A practical example of this is a timer utility function that returns the elapsed time of the function call as well as its return value (in a tuple, perhaps).

Such a function works fine for callables with return types:

void foo() {
    auto a = 1;
    wrap([](auto a) { return 1; }, a);
}

But with a callable with void return type, during the template specialization the compiler complains that auto result has incomplete type void:

void foo() {
    auto a = 1;
    wrap([](auto a) {}, a);
}

This makes sense of course, because while you can return void(), you can't store it in a variable.

I want wrap to work for both kinds of callables. I've attempted using std::function to give two signatures for wrap:

1. template<class T, typename... Args> decltype(auto) wrap(std::function<T(Args...)>, Args&... args)
2. template<typename... Args> decltype(auto) wrap(std::function<void(Args...)>, Args&... args)

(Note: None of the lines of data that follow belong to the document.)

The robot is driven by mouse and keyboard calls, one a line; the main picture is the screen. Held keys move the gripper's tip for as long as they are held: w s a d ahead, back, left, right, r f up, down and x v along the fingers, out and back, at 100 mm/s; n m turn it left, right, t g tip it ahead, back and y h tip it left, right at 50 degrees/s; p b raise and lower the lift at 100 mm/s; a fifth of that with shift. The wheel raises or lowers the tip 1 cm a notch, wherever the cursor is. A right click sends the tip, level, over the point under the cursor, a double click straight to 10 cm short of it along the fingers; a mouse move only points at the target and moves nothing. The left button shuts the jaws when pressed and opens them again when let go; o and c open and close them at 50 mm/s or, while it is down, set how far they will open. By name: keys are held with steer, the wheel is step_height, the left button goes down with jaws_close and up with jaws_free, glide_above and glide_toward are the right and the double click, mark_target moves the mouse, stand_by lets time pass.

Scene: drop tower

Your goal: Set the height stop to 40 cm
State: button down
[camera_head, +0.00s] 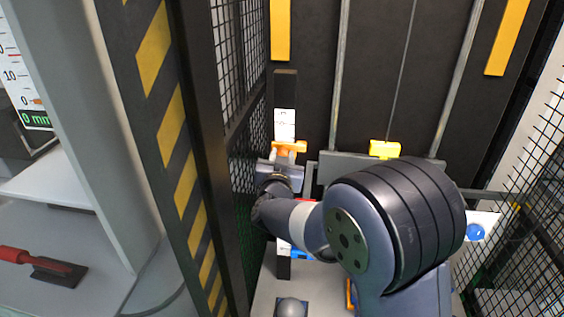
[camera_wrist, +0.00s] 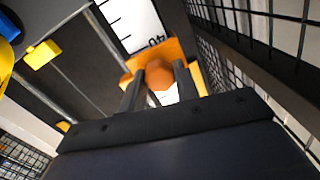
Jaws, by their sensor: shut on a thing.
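The orange height stop (camera_head: 290,147) sits on an upright black post with a white scale (camera_head: 285,125). In the wrist view my gripper (camera_wrist: 160,82) is shut on the orange knob of the stop (camera_wrist: 148,56). The number 40 on the scale (camera_wrist: 130,22) shows right beside the stop's edge, tilted in this view. The exact alignment of stop and mark is hard to tell. In the head view my gripper (camera_head: 283,168) is at the stop, and my arm hides much of the lower post.
Guide rails with a yellow block (camera_head: 384,149) stand right of the post. Mesh panels (camera_head: 248,155) stand close at the left and right. A grey ball (camera_head: 291,308) is at the bottom. A red-handled tool (camera_head: 45,264) lies outside, left of the striped frame (camera_head: 175,140).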

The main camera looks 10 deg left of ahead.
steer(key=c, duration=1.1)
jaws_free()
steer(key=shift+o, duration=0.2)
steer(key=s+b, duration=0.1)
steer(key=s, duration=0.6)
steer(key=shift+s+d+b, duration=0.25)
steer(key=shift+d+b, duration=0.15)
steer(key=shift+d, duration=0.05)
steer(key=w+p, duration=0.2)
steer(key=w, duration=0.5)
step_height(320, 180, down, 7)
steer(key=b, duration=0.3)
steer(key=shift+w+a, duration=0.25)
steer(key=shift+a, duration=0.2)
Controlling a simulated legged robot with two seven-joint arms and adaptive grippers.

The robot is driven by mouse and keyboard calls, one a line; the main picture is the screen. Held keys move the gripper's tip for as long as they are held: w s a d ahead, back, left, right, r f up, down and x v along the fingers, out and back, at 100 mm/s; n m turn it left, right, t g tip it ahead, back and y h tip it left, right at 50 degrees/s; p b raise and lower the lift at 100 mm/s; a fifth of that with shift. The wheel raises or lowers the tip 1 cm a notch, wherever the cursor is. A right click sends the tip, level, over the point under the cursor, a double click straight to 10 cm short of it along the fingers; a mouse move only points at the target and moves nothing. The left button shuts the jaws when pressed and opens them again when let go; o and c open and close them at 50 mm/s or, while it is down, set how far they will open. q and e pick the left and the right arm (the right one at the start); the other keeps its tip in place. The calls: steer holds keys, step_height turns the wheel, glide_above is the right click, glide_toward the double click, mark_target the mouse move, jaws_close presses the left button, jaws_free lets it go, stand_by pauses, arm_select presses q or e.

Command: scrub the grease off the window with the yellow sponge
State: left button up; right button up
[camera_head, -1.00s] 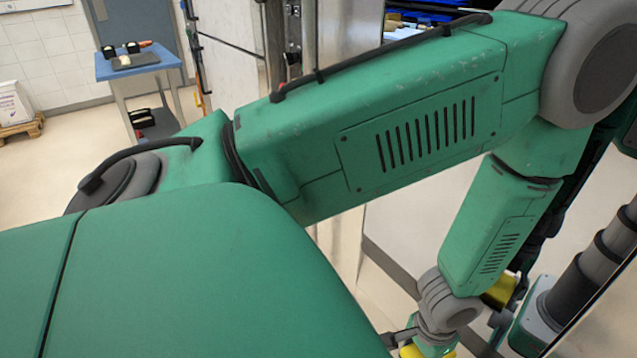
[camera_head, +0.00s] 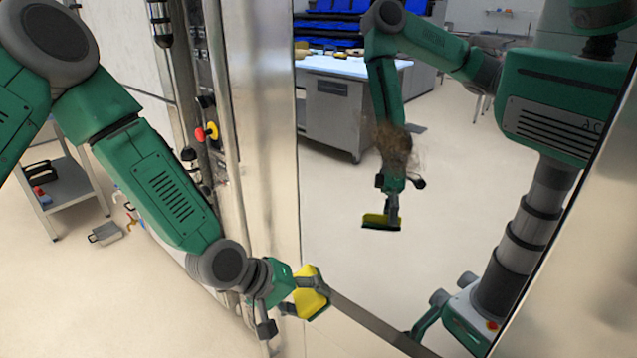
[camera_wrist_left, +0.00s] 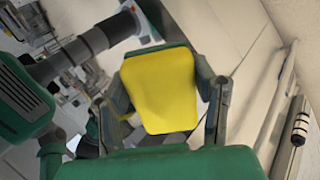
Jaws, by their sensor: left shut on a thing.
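The yellow sponge (camera_head: 311,291) is held in my left gripper (camera_head: 296,300), low in the middle of the head view. In the left wrist view the sponge (camera_wrist_left: 160,88) fills the space between the two fingers (camera_wrist_left: 165,105). The window (camera_head: 350,190) is glossy and mirrors my own body, arm and sponge. A brown hazy grease smear (camera_head: 393,147) lies on the window, up and right of the sponge. The sponge is near the window's lower left edge; I cannot tell if it touches. My right gripper is not seen.
A bright metal frame (camera_head: 268,130) borders the window on the left. Beside it is a panel with a red and yellow knob (camera_head: 205,133). A grey shelf cart (camera_head: 72,188) stands at the left. A dark strip (camera_head: 380,325) runs below the window.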

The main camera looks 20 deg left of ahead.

The first of those will continue to match callables with a non-void return, but the latter fails to match those with return type void.

Is there a way to make wrap work in both the return type void and non-void callable cases?

Answer 1

The way I like to solve this problem is with regular void. Well, we don't actually have proper regular void, but we can make our own type Void that is regular, that is kind of like void. And then provide a wrapper around invoke that understands that.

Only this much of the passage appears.